Djokovic había tenido una bola de break en el primer juego del quinto set para confirmar la tendencia del cuarto. Cosió el punto de forma perfecta para matarlo cuando debía, peloteo de intensidad en el que llevó la iniciativa, y enfrente se encontró un muro de piernas que lo devolvía todo entre los “oooooooh” del público hasta hacer un medio globo que Djokovic, con el brazo encogido, decidió no matar; prefirió hacer una derecha blanda que se quedó en la red. Después del castigo físico y mental que supone pegarle a la bola sin descanso, tener ganado el punto y perderlo con un error no forzado, ¿qué tenía que hacer Alcaraz? Una dejada. Una dejada que exigiese fe en llegar a la otra esquina y piernas para conseguirlo: Djokovic ni lo intentó. Y el punto siguiente de break, desde esa frontera, exigía hundir el clavo con el palo de un hacha en el ataúd del serbio: derecha ganadora paralela acompañada de un rugido. Puro veneno que arruinó la cabeza del número dos del mundo.

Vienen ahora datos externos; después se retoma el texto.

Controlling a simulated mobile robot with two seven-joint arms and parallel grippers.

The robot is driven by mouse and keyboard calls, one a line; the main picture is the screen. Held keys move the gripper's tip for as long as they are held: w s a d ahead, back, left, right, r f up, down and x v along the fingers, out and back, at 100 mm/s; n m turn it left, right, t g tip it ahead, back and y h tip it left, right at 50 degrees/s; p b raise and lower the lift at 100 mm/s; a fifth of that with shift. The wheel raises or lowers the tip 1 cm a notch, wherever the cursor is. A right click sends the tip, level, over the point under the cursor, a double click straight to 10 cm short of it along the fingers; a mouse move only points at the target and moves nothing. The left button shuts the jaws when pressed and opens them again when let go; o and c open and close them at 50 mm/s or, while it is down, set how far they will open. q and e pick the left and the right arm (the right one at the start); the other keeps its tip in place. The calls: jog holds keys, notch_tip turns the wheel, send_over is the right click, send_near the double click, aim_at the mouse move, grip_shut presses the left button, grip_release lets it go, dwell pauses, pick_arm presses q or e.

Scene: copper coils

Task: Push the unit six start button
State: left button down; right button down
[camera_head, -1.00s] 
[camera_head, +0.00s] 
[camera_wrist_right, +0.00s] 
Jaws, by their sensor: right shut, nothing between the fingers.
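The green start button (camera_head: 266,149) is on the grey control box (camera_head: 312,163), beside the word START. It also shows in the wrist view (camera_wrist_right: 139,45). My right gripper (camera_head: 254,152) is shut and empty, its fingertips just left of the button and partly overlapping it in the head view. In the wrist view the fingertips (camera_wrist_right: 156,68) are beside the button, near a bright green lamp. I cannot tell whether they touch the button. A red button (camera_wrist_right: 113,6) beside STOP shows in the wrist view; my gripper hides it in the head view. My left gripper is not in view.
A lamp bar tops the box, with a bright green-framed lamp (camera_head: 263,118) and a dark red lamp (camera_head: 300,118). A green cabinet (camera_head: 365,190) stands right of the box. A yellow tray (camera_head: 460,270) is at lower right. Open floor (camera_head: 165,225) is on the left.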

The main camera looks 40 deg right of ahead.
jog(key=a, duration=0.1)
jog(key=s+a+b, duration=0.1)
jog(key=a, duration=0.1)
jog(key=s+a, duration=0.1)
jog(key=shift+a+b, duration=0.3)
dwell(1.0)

Alcaraz tiró varias veces a Djokovic, literalmente. Echó al suelo al hombre de goma que decidió en la hierba de Wimbledon llegar a las bolas terribles de Alcaraz deslizándose, casi bailando. Llegó a devolver algunas casi haciendo un espagat. Cómo no iba a ser un partidazo. Cómo no iban a llegar al quinto set semejantes fuerzas de la naturaleza dirimiendo un título tan impresionante como este, en un escenario bárbaro, con Brad Pitt en la grada mandando a tomar viento la dieta de sex-symbol comiendo patatas fritas en plan “a la mierda todo, qué están viendo estos ojazos”.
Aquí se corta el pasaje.